Connector: What’s in a name?

Traditionally, Inuit named places for many reasons.  Place names contain cultural knowledge about a place such as a landmark or reference point, a source of wildlife, fish or other resources important to survival, a site of spiritual power, or the location of an historical event.  The new comers, who first came to the north, often named places after expedition supporters, important political figures, friends, family and themselves.  Recently northern communities have worked to reclaim their traditional names for places. 

 

Note: Inuktitut has many dialects.  In the Kitikmeot some Inuit speak a dialect called Inuinnaqtun.  Stephen Angulalik, who was introduced briefly in the opener spoke Inuinnaqtun and Inuktitut and so the terms will be used interchangeably.

 

Traditional place names were first recorded either by non-Inuinnaqtun speakers or by missionaries who applied their own phonetic spelling systems to the names.  Inuinnaqtun/Inuktitut is an oral language and standardized orthographies have been created and applied in recent times.   Official community names are spelled in several different forms including old phonetic spellings, and different regionally applied standard orthographies.  As this ads confusion a version of each word will be shown in the modern standard orthography adopted by the Department of Education in Nunavut.  For example, the community name adopted for the community formerly called Coppermine is Kugluktuk.  This word is taken from a waterfall that is some distance up a river from the community.  In the modern standard spelling Kugluktuk is spelled Qurluqtuq and is a generic Inuinnaqtun/Inuktitut word for “waterfall”.  As the proper pronunciation is not evident for some place names students who want to say the words correctly can learn to do so by clicking on the hyperlinks in the attached map.

 

In the next activity students will be given the opportunity to learn a little bit of Inuktitut, the language of the Inuit, to identify place names and their meanings.  This will give context to the places Angulalik traveled, lived and ran his buisiness.

 

1.      Photocopy a class set of the table, What’s in a name? for each student in your class.  Give a copy to each student.

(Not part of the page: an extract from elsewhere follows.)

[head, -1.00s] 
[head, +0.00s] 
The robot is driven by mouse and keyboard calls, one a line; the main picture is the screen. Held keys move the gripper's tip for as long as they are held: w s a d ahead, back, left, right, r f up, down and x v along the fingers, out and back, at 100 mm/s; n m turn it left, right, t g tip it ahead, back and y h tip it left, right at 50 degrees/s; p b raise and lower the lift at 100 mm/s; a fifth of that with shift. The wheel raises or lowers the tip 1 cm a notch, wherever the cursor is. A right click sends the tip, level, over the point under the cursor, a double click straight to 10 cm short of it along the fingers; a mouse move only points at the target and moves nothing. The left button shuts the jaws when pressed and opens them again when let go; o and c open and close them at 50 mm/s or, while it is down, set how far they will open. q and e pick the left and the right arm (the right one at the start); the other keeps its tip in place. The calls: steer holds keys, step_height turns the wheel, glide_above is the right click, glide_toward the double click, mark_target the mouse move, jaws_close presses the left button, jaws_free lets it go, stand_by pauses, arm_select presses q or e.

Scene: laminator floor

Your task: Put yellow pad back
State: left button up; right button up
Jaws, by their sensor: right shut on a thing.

2.      Read through the instructions with your class.  In the chart provided, the Inuinnaqtun place names are not given as complete names.  They are broken down into the parts of a word.  For example, nuna means land and vut means our.  When put together the territory Nunavut means ‘Our Land’. 

3.      The task for the students is to study the word lists and then ‘guess’ the meaning of the place names given in the list.  A teacher answer key is given.  All of the community names in the Kitikmeot plus Nunavut and its capital city, Iqaluit, are included in the list.